> Data section:
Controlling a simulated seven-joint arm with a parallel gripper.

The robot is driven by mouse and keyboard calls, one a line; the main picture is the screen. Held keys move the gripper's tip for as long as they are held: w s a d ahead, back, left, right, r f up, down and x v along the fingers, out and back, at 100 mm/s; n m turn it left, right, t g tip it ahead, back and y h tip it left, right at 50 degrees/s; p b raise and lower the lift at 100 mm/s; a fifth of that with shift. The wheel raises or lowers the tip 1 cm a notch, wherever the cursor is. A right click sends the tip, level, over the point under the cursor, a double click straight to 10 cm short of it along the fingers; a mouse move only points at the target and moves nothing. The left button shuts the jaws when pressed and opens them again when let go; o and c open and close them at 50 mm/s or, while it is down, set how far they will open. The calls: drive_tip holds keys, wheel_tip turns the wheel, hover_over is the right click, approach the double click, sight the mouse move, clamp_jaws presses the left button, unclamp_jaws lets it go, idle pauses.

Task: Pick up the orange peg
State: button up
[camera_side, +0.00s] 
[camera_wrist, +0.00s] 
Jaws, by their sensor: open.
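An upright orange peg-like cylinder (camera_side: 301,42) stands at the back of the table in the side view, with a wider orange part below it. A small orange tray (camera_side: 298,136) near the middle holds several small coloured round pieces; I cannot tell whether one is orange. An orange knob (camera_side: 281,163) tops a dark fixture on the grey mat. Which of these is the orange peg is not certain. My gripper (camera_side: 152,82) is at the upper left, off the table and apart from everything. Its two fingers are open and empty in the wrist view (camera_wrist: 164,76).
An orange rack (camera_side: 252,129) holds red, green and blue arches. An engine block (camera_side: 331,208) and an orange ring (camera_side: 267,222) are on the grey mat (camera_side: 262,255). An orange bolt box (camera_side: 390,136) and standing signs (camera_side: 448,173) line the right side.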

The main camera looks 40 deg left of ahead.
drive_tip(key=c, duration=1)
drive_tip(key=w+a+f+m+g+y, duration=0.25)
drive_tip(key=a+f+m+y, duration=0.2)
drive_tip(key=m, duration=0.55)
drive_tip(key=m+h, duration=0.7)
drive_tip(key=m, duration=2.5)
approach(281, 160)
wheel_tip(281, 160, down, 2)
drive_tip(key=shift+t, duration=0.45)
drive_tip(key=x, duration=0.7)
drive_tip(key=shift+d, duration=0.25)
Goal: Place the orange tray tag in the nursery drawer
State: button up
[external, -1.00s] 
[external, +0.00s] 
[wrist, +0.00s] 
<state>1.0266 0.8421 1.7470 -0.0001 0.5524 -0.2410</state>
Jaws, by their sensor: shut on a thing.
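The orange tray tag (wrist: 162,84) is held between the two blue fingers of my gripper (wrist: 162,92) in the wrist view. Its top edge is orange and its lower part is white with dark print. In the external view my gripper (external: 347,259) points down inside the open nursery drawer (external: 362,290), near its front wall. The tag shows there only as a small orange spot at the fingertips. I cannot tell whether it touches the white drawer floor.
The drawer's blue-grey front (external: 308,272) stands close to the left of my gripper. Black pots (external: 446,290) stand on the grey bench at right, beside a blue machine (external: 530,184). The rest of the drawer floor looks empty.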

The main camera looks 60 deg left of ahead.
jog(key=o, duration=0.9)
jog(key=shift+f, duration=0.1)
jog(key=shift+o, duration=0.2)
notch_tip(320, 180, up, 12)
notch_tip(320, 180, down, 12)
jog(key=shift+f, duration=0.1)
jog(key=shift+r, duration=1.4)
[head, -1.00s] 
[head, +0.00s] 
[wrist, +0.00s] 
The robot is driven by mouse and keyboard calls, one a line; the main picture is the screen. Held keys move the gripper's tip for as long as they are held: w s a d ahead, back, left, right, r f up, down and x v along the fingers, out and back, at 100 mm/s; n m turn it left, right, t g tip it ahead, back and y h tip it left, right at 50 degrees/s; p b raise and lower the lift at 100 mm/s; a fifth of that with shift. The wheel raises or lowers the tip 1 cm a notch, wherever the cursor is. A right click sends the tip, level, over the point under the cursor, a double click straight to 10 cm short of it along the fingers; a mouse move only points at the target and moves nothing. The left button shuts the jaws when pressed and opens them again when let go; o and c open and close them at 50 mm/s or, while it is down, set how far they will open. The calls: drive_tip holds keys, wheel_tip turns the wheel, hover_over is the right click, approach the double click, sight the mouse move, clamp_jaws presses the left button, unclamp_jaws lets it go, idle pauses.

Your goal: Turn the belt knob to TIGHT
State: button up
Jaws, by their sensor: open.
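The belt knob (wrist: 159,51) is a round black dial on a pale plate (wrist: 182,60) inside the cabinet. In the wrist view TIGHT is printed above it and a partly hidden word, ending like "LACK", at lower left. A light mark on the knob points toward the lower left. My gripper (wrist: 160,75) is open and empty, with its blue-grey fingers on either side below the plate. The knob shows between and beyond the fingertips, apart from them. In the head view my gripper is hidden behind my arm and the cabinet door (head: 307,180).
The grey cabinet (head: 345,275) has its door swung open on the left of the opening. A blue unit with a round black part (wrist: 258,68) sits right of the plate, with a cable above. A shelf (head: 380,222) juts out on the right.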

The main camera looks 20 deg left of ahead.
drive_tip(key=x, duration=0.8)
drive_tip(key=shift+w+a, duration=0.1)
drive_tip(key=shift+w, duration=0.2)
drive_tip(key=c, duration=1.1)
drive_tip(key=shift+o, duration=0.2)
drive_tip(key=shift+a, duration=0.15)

> Challenge: Output the whole listing above again, word for word.

> Solution to the exercise:
Controlling a simulated seven-joint arm with a parallel gripper.

The robot is driven by mouse and keyboard calls, one a line; the main picture is the screen. Held keys move the gripper's tip for as long as they are held: w s a d ahead, back, left, right, r f up, down and x v along the fingers, out and back, at 100 mm/s; n m turn it left, right, t g tip it ahead, back and y h tip it left, right at 50 degrees/s; p b raise and lower the lift at 100 mm/s; a fifth of that with shift. The wheel raises or lowers the tip 1 cm a notch, wherever the cursor is. A right click sends the tip, level, over the point under the cursor, a double click straight to 10 cm short of it along the fingers; a mouse move only points at the target and moves nothing. The left button shuts the jaws when pressed and opens them again when let go; o and c open and close them at 50 mm/s or, while it is down, set how far they will open. The calls: drive_tip holds keys, wheel_tip turns the wheel, hover_over is the right click, approach the double click, sight the mouse move, clamp_jaws presses the left button, unclamp_jaws lets it go, idle pauses.

Task: Pick up the orange peg
State: button up
[camera_side, +0.00s] 
[camera_wrist, +0.00s] 
Jaws, by their sensor: open.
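An upright orange peg-like cylinder (camera_side: 301,42) stands at the back of the table in the side view, with a wider orange part below it. A small orange tray (camera_side: 298,136) near the middle holds several small coloured round pieces; I cannot tell whether one is orange. An orange knob (camera_side: 281,163) tops a dark fixture on the grey mat. Which of these is the orange peg is not certain. My gripper (camera_side: 152,82) is at the upper left, off the table and apart from everything. Its two fingers are open and empty in the wrist view (camera_wrist: 164,76).
An orange rack (camera_side: 252,129) holds red, green and blue arches. An engine block (camera_side: 331,208) and an orange ring (camera_side: 267,222) are on the grey mat (camera_side: 262,255). An orange bolt box (camera_side: 390,136) and standing signs (camera_side: 448,173) line the right side.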

The main camera looks 40 deg left of ahead.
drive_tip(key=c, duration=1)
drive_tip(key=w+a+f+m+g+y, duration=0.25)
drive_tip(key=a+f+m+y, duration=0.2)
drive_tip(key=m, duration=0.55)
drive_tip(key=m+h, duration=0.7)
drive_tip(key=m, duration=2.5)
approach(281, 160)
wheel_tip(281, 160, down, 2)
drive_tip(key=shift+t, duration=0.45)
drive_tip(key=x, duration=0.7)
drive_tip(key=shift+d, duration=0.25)
Goal: Place the orange tray tag in the nursery drawer
State: button up
[external, -1.00s] 
[external, +0.00s] 
[wrist, +0.00s] 
<state>1.0266 0.8421 1.7470 -0.0001 0.5524 -0.2410</state>
Jaws, by their sensor: shut on a thing.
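The orange tray tag (wrist: 162,84) is held between the two blue fingers of my gripper (wrist: 162,92) in the wrist view. Its top edge is orange and its lower part is white with dark print. In the external view my gripper (external: 347,259) points down inside the open nursery drawer (external: 362,290), near its front wall. The tag shows there only as a small orange spot at the fingertips. I cannot tell whether it touches the white drawer floor.
The drawer's blue-grey front (external: 308,272) stands close to the left of my gripper. Black pots (external: 446,290) stand on the grey bench at right, beside a blue machine (external: 530,184). The rest of the drawer floor looks empty.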

The main camera looks 60 deg left of ahead.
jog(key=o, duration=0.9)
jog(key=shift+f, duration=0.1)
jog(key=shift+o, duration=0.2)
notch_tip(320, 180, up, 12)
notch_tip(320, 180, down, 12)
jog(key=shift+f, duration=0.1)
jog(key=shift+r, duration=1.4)
[head, -1.00s] 
[head, +0.00s] 
[wrist, +0.00s] 
The robot is driven by mouse and keyboard calls, one a line; the main picture is the screen. Held keys move the gripper's tip for as long as they are held: w s a d ahead, back, left, right, r f up, down and x v along the fingers, out and back, at 100 mm/s; n m turn it left, right, t g tip it ahead, back and y h tip it left, right at 50 degrees/s; p b raise and lower the lift at 100 mm/s; a fifth of that with shift. The wheel raises or lowers the tip 1 cm a notch, wherever the cursor is. A right click sends the tip, level, over the point under the cursor, a double click straight to 10 cm short of it along the fingers; a mouse move only points at the target and moves nothing. The left button shuts the jaws when pressed and opens them again when let go; o and c open and close them at 50 mm/s or, while it is down, set how far they will open. The calls: drive_tip holds keys, wheel_tip turns the wheel, hover_over is the right click, approach the double click, sight the mouse move, clamp_jaws presses the left button, unclamp_jaws lets it go, idle pauses.

Your goal: Turn the belt knob to TIGHT
State: button up
Jaws, by their sensor: open.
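The belt knob (wrist: 159,51) is a round black dial on a pale plate (wrist: 182,60) inside the cabinet. In the wrist view TIGHT is printed above it and a partly hidden word, ending like "LACK", at lower left. A light mark on the knob points toward the lower left. My gripper (wrist: 160,75) is open and empty, with its blue-grey fingers on either side below the plate. The knob shows between and beyond the fingertips, apart from them. In the head view my gripper is hidden behind my arm and the cabinet door (head: 307,180).
The grey cabinet (head: 345,275) has its door swung open on the left of the opening. A blue unit with a round black part (wrist: 258,68) sits right of the plate, with a cable above. A shelf (head: 380,222) juts out on the right.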

The main camera looks 20 deg left of ahead.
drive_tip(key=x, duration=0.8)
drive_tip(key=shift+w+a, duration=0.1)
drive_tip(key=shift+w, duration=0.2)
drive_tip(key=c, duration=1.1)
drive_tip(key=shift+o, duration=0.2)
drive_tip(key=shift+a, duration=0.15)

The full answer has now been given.